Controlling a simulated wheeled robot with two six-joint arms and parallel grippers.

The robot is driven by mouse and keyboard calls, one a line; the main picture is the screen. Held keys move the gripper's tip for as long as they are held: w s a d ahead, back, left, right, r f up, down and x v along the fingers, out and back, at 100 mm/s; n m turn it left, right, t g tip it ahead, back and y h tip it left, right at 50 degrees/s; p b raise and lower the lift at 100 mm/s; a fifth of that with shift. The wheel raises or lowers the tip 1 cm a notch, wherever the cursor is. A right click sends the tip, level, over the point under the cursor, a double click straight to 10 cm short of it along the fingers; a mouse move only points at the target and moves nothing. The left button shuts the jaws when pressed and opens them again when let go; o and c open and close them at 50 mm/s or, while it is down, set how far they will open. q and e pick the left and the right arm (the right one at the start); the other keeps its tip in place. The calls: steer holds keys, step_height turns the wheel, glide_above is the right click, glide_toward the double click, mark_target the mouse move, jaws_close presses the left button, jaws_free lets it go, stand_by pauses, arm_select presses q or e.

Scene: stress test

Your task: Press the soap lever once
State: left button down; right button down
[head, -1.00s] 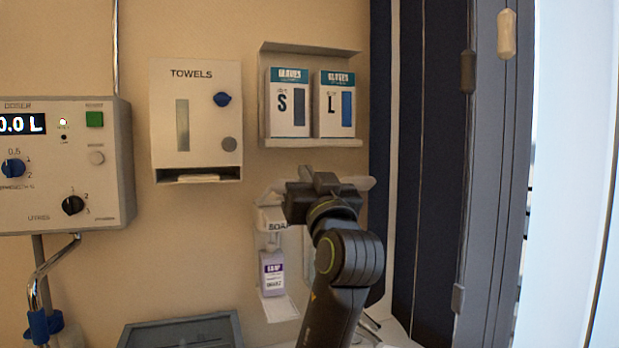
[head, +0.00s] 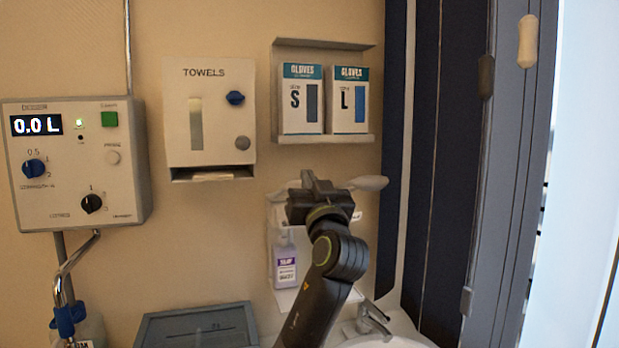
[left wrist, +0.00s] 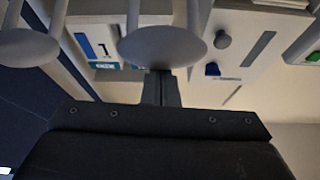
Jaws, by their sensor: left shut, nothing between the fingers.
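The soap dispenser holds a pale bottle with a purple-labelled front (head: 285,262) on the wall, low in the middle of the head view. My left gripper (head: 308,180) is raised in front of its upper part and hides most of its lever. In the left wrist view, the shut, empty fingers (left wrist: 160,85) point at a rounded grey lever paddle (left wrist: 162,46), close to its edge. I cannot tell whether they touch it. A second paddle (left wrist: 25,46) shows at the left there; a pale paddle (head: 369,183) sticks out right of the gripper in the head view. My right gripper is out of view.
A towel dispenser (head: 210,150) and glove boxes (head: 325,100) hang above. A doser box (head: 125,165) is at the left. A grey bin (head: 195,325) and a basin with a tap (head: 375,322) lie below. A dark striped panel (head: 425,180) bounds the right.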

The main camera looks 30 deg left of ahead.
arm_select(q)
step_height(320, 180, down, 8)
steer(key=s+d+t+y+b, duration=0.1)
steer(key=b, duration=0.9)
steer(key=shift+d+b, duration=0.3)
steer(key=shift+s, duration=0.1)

■ What needs to be done:
Look above for lines with the word "button" and copy them all.

■ Response:
The robot is driven by mouse and keyboard calls, one a line; the main picture is the screen. Held keys move the gripper's tip for as long as they are held: w s a d ahead, back, left, right, r f up, down and x v along the fingers, out and back, at 100 mm/s; n m turn it left, right, t g tip it ahead, back and y h tip it left, right at 50 degrees/s; p b raise and lower the lift at 100 mm/s; a fifth of that with shift. The wheel raises or lowers the tip 1 cm a notch, wherever the cursor is. A right click sends the tip, level, over the point under the cursor, a double click straight to 10 cm short of it along the fingers; a mouse move only points at the target and moves nothing. The left button shuts the jaws when pressed and opens them again when let go; o and c open and close them at 50 mm/s or, while it is down, set how far they will open. q and e pick the left and the right arm (the right one at the start); the other keeps its tip in place. The calls: steer holds keys, step_height turns the wheel, glide_above is the right click, glide_toward the double click, mark_target the mouse move, jaws_close presses the left button, jaws_free lets it go, stand_by pauses, arm_select presses q or e.
State: left button down; right button down

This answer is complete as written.